The Conformance-Consulting Dilemma

There are a number of people and even whole business departments who face a daily dilemma, based in an often unrealized role conflict situation. HR, Quality, Finance, IT and others all fall into this trap, and as a result find they face an uphill path when getting people in the rest of the company to change.

Let's look at it from the viewpoint of an average manager, Jo Soper. Jo has a very busy job to do in creating real value for the company that leads directly to profits. This helps make her feel important and good about herself. Then HR come along and tell her that she's got to fill in various forms to help recruitment, employee surveys, performance management and so on. In other words, they eat into Jo's 'real' job. So Jo looks at HR as something of a nuisance. But Jo is a loyal employee and goes along with this, perhaps grumbling to her colleagues about the waste of time. Then HR next come along, brightly telling Jo that they can help her be a better manager with employee development planning and so on. They even want to be her 'trusted advisor' on employee matters. You might forgive Jo for being rather suspicious about all this. After all, HR are the people who make her do all that form-filling (and nag or threaten her until she does).

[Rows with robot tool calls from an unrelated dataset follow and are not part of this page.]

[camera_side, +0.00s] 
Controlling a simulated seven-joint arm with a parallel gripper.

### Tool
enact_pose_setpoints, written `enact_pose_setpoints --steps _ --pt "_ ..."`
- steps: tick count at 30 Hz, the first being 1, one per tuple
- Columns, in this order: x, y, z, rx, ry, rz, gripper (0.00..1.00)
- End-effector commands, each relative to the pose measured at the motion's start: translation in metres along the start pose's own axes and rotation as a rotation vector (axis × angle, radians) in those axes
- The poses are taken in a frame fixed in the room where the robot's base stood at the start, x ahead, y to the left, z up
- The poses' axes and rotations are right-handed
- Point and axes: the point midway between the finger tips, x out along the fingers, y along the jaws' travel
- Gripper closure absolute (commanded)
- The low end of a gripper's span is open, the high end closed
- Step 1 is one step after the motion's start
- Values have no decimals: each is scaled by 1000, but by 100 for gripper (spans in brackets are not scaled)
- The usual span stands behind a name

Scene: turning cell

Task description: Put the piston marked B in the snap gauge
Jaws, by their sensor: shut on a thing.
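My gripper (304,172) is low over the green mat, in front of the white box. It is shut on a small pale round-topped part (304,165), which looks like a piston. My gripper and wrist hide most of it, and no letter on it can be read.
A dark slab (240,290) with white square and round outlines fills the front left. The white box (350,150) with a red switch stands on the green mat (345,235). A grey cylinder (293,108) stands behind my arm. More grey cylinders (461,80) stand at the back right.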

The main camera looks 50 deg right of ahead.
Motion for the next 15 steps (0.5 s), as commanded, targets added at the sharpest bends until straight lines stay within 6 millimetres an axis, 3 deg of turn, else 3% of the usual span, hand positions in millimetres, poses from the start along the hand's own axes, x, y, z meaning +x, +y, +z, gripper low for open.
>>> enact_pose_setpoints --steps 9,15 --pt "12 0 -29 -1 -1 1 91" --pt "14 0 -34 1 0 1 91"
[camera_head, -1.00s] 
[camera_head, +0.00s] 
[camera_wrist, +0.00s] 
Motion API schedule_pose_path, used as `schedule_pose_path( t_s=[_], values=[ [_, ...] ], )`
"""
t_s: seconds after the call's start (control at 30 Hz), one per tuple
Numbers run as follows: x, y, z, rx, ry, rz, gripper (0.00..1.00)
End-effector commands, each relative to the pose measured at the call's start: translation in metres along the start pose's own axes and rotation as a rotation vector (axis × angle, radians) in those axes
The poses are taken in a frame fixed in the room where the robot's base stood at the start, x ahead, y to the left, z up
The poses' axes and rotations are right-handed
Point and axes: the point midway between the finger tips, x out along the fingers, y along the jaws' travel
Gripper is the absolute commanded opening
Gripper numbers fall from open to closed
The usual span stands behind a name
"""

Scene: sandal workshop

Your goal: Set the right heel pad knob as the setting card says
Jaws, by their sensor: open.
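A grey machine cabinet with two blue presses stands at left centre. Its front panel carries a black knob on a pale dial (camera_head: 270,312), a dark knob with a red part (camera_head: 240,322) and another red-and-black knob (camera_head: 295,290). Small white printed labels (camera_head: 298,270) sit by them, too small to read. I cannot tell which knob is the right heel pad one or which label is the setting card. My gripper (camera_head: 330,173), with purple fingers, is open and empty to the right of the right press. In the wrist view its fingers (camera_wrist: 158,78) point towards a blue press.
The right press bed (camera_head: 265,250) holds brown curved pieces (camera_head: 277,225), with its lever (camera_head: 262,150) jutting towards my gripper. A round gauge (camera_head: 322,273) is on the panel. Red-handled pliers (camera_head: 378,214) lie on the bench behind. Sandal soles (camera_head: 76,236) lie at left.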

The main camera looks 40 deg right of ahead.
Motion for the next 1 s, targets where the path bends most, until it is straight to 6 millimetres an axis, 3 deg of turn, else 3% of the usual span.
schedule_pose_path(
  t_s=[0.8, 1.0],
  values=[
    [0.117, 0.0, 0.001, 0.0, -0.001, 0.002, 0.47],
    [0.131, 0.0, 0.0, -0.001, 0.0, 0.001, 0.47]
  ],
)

The problem is because HR is trying to be both police and friend, regulator and helper. On one hand they say 'Do this' and on the other say 'Let me help'. Jo is left confused. Are HR the bad people who make her do stuff or are they friends who help? Who is in charge? Are HR friend or foe?

Jo may also be a bit crafty. She knows that HR like helping, and that in this mode, they are playing the consultant and she is the client, and that the boot is now on the other foot. So when HR put on the conformance hat, telling her how she must follow company policy, Jo talks back as if they are wearing the consultant hat, and that their demands are actually offers. She has now retained control and can, if she likes, refuse or delay her responses. And Jo is not the only one. The result is that HR are left baffled by lots of managers who seem to be in covert or even open revolt, and even the slightest change seems not to work.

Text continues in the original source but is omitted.